TASK TO CARRY OUT >>
Copy out every line that contains the word "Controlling".

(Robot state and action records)
* BEGIN *

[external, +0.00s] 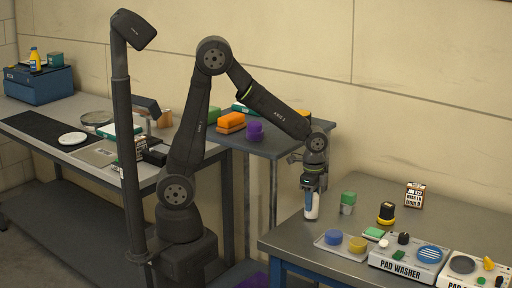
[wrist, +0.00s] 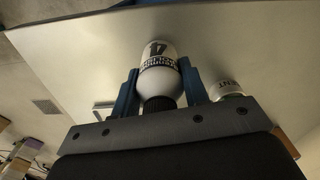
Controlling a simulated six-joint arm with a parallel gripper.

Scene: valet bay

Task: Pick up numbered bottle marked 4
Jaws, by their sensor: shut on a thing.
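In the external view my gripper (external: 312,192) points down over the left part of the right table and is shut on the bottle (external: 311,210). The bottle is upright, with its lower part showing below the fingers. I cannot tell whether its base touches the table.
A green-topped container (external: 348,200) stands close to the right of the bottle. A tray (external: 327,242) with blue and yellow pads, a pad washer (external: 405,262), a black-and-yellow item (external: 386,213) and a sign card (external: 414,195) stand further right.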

* END *
* BEGIN *

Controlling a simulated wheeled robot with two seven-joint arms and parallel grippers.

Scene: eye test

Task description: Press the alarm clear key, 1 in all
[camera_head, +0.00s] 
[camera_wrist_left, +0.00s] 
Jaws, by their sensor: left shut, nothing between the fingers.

* END *

OUTPUT OF THE EXERCISE >>
Controlling a simulated six-joint arm with a parallel gripper.
Controlling a simulated wheeled robot with two seven-joint arms and parallel grippers.

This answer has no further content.